Change is hard for me, especially in the area of "my" time, but I think I'm growing. Even though it's sometimes uncomfortable, I like the feeling. A pastor I admire once said that if we want to be actively engaged in Kingdom work, we need to get comfortable being uncomfortable. I'm workin' on it!
Lest you think I've given up books all together, today I found a used bookstore in Cleveland I'd not known about. Spent a great hour or so there, with plans to go back. And yes, I did enlarge my library by a few volumes.
Saturday, August 21, 2010
Sunday, June 13, 2010
A Long Obedience in the Same Direction
That is the title of a book Eugene Peterson wrote about 30 years ago. I've always liked the title. Stan bought me the book a few years ago, and I decided I actually liked the name better than the book! But the truth of my walk is still in that title.

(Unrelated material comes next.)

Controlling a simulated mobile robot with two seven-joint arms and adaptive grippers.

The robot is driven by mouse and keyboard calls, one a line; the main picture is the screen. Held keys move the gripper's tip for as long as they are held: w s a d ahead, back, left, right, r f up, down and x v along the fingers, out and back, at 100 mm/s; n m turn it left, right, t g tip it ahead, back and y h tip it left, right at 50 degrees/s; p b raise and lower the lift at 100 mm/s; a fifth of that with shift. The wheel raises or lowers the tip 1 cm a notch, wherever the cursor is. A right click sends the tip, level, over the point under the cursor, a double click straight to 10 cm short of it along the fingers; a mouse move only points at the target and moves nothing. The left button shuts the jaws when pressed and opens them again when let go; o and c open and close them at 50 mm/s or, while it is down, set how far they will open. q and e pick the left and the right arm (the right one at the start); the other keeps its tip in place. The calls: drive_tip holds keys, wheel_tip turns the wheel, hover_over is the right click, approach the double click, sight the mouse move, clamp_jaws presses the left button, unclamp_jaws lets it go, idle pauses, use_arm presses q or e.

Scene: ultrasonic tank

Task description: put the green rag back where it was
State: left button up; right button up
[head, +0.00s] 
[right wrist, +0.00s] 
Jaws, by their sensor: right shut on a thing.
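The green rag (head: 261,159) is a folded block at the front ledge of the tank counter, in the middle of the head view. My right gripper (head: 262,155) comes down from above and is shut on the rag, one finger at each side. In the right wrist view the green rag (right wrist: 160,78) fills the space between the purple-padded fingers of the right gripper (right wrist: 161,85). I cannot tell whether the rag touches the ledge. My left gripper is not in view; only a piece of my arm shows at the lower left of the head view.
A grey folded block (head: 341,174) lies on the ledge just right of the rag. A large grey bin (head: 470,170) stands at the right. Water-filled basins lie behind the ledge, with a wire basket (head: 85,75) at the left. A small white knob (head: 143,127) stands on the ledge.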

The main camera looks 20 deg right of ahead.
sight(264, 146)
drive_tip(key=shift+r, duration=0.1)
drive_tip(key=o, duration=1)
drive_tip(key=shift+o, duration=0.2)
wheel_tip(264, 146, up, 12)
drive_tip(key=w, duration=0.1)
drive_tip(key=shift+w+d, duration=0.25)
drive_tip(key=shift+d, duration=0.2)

Simplicity, vision and purpose are also about a long obedience in the same direction. I started 2010 determined to simplify my life. This would also help me clarify, I thought. And it is giving me focus in unintended ways.
I am learning to be alone with my thoughts, and realize that introspection can be a good use of my time. I tend to value my day by the number of things on my list getting done. Often, the list is longer than the day. But the things on my list need to be quantified. You know---do the laundry, walk my three miles, practice the piano, even prepare a lesson. But some things don't go well on a list---think about what I read in Romans this morning, what does Paul mean in II Timothy when he says to enjoy the first fruits of my labor. How does that apply to me?
I believe I am just putting one foot in front of the other every day in my walk with Jesus. I think that's how I fulfill my "determined purpose" to know Him better. I will keep on simplifying, and clearing the cobwebs from my thoughts. I am becoming more comfortable with "just" thinking sometimes, rather than having a book or two by my side.
It's a battle, though, to keep on the road to simplicity in our world filled with all kinds of diversions. But then I remember a verse in Ecclesiastes (7:29 TEV), "God made us plain and simple, but we have made ourselves very complicated." I am daily choosing to no longer be complicated, but rather an open book for the Lord to use as He wants.
Simplicity, vision and purpose are also about a long obedience in the same direction. I started 2010 determined to simplify my life. This would also help me clarify, I thought. And it is giving me focus in unintended ways.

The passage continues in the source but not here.